Performance of CPU/GPUs increases with power used, that is a fact. Laptop designs are a balance between that power and cooling solution.
CPU/GPUs are these days a complex design so unless you have a very good understanding of their design and working condx you are not going to improve things by arbitrarily meddling around.
On the latter subject is the use of Throttlestop is not suitable for use on Laptops, the fact you have used it probably made things worse.
"I did try throttlestop but the ability to undervolt was locked."
To undervolt a CPU results in less power being used and lower performance, stopping you from another shot in the foot.
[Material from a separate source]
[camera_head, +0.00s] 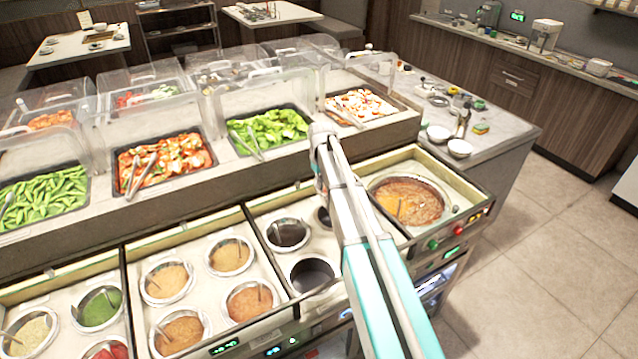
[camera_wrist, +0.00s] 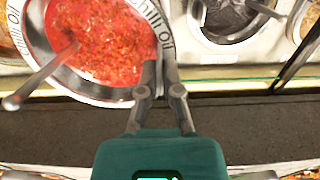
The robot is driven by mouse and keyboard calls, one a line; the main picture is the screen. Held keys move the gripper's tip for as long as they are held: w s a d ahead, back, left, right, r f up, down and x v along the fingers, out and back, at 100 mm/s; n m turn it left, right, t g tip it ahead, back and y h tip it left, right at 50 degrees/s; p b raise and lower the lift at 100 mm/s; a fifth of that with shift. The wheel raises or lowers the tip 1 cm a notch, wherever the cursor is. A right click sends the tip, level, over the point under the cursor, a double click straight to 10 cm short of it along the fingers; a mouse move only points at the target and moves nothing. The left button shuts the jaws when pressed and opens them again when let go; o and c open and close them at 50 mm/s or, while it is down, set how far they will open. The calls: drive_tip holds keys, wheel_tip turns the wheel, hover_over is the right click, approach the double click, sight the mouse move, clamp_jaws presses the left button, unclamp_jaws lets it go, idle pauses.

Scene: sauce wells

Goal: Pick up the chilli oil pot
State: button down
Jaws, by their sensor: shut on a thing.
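The chilli oil pot (camera_wrist: 95,40) fills the upper left of the wrist view. It holds red, flaky sauce, its pale rim carries "Chilli Oil" lettering, and a ladle leans out over its left side. My gripper (camera_wrist: 160,62) is shut on the right side of its rim. In the head view my arm reaches across the counter, and I cannot make out the pot or the fingertips there. I cannot tell from the wrist view how high the pot is held.
An open, dark well (camera_head: 312,275) and a dark sauce pot (camera_head: 287,233) lie left of my arm. Several sauce pots fill the panels further left. A large pot of brown stew (camera_head: 408,202) is on the right. Food trays under clear covers (camera_head: 265,95) stand behind.

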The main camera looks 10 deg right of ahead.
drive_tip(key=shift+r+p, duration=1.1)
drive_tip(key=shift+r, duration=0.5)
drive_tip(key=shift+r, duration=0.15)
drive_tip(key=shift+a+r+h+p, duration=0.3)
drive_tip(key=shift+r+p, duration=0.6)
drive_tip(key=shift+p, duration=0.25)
An understanding of semiconductor physics is required and delving into very detailed CPU specs.
I have a similar previous year Lenovo Legion Laptop with broadly similar hardware and the potential for high power dissipation.
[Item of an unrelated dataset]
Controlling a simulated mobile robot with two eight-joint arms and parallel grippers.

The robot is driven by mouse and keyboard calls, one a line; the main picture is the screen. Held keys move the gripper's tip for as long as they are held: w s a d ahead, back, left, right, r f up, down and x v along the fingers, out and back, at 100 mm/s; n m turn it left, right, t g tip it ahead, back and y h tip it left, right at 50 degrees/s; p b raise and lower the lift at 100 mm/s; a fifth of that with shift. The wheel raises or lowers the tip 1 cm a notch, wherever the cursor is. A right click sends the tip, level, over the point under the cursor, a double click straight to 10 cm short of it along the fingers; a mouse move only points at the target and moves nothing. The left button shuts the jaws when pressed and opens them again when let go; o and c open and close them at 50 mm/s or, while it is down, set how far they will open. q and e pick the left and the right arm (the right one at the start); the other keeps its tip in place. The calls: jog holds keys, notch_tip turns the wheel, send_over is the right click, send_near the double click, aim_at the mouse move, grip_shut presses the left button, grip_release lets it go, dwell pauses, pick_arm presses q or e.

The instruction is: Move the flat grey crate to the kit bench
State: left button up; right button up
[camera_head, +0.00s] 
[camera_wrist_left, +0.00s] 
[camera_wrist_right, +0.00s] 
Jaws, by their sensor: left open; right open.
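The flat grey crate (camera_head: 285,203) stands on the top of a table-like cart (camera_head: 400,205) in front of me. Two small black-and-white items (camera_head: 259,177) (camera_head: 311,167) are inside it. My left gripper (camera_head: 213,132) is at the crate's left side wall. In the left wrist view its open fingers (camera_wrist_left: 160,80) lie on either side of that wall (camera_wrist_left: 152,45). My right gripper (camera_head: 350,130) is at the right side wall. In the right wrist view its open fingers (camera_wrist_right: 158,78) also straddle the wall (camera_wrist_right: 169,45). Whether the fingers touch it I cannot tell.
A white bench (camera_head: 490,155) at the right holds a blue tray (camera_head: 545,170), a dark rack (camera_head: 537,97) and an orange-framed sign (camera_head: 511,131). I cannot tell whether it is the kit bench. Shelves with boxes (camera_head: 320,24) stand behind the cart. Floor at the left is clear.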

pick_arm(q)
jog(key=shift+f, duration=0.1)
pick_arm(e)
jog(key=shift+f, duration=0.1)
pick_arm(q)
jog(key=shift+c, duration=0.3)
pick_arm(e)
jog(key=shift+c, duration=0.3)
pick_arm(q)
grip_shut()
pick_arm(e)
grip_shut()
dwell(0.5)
The main difference for yours is the Nvidia professional grade GPU, obviously better precision for calculations, stability and so forth.
The options are much the same as yours.
The Lenovo Thermal Mode settings, 3 of them, corresponds to the 3 Power Plans in Power Options.
Just to add confusion the 3 Power modes in Windows 11 Settings > System > Power & battery > Power Mode are different(?).
The left menu in Lenovo Vantage has slightly different categories, presumably as it is not in what they class as professional.
"I'm going to try the bios update that
@glasskuter mentioned and see if that helps. I updated all the other drivers yesterday."
I have done 6 BIOS/UEFI and 1 Nvidia VBIOS firmware updates, no surprise they did nothing detectable, video drivers are around 18-24 months old.